ANDITA KEKO and 13 other Landowner Agents as named in the Schedule to this Originating Summons
First Plaintiffs


AND:


JUSTICE FOUNDATION FOR PORGERA LTD
Second Plaintiff


AND:


BARRICK (NIUGINI) LTD
First Defendant


AND:
HON BYRON CHAN, MP Minister for Mining of the Independent State of Papua New Guinea
Defendant Second


AND:


THE ATTORNEY GENERAL as Nominal Defendant for the Governor General of the Independent State of Papua New Guinea
Third Defendant


AND:


THE INDEPENDENT STATE OF PAPUA NEW GUINEA
Fourth Defendant


Waigani: Hartshorn J
2015: 23rd June
: 8th July


Application for disqualification of a Judge


Cases cited:
Papua New Guinea Cases


Bagari v. Marape (2014) N5675
Danaya v. Wobiro (2014) N5674
Gobe Hongu Ltd v. National Executive Council & Ors (1999) N1964
Pacific Equities & Investments Ltd v. Teup Goledu & Ors (2008) N3400 Peter Yama v. BSP (2008) SC921
Tzen Pacific Ltd v. Innovest Ltd (2012) N4713
Workers Mutual Insurance (PNG) Ltd v. Sivakumaran (2013) N4987


Overseas Cases


British American Tobacco Australia Ltd v. Peter Gordon & Anor (2007) NSWC 109
Metropolitan Properties Co (FGC) Ltd v. Lannon [1968] EWCA Civ 5; (1969) 1 QB 577


Counsel:


Mr. G. Egan and Mr. N Kiuk, for the Plaintiffs
Mr. R. Bradshaw, for the First Defendant


8th July, 2015


1. HARTSHORN J: The plaintiffs make application for my disqualification from hearing this proceeding. The first defendant opposes the application. There was no appearance on behalf of the other defendants when the application was heard. The plaintiffs rely upon Order 12 Rule 1 National Court Rules and s. 155 (4) of the Constitution.


Background


2. The plaintiffs, comprising persons described as landowners, and a company, seek by way of originating summons, amongst others, declaratory relief to the effect that a certain Mining Development Contract made on 12th May 1989 (MDC) is void ab initio and the Porgera Special Mining Lease No 1 granted on the same date, is of no legal force or effect.


This application


3. It was initially submitted by counsel for the plaintiffs that I should disqualify myself from hearing this proceeding as at all material times when the MDC was entered into in 1989, and in 1994 when a Porgera Sale Agreement was entered into, Blake Dawson Waldron (BDW), now Ashurst Lawyers, was the law firm advising the first defendant Barrick (Niugini) Ltd and its predecessors (Barrick), and I was the Managing Partner of BDW.

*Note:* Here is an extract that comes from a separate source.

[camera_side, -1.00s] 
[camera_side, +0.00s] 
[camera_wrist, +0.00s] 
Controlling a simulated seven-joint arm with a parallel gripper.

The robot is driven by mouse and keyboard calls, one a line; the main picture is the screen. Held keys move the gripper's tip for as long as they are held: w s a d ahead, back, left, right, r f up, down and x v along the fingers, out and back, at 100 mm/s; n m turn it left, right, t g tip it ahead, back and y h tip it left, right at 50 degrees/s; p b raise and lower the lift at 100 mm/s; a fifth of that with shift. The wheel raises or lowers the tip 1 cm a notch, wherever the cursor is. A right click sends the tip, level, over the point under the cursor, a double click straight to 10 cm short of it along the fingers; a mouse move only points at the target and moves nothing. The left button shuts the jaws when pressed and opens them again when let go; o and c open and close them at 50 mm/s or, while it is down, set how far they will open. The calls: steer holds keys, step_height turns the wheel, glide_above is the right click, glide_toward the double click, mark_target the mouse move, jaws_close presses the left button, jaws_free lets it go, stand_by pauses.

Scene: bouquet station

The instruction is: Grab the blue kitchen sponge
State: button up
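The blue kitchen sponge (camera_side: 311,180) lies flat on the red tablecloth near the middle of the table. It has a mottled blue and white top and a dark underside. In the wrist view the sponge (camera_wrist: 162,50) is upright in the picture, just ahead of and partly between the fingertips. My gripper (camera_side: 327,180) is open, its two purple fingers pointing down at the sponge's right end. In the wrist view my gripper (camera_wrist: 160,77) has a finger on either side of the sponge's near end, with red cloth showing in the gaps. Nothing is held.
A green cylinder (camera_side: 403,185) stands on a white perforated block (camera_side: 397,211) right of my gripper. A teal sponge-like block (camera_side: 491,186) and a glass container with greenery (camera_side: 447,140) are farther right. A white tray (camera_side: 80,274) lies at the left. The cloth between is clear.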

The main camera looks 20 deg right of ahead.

4. It was further submitted that if this substantive proceeding is successful, Barrick may take action against its legal advisers for negligent advice and such action would also be against me. Given this, it was submitted that it is obvious and necessary that the only just and reasonable course in the administration of justice was for me to disqualify myself from further involvement in this proceeding.


5. I then informed counsel that I did not join BDW until sometime in 2000. After a short recess of the hearing, counsel for the plaintiffs did not make any further oral submissions. He relied upon the affidavits filed in support of the amended notice of motion and parts of the written submissions that had been tendered to the court.


6. Barrick submitted that the application should be refused as amongst others that:


a) the application was based upon the erroneous assumption that I was employed or was a partner at BDW in 1989 and 1994;


b) if the substantive proceeding was successful, it would not expose me to potential liability as a former partner;


c) there is no evidence at all that when I was a partner at BDW that I did any work for Barrick, or that I gained any special knowledge about or concerning Barrick;


d) I have been a Judge for over eight years;


e) the MDC was prepared 26 years ago and the Porgera Sale Agreement 21 years ago.


Law


7. The plaintiffs submit that the test for determining whether a judge should disqualify himself or herself by reason of apprehended bias is whether a fair-minded lay observer might reasonably apprehend that the judge might not bring an impartial and unprejudiced mind to the resolution of the question the judge is required to decide.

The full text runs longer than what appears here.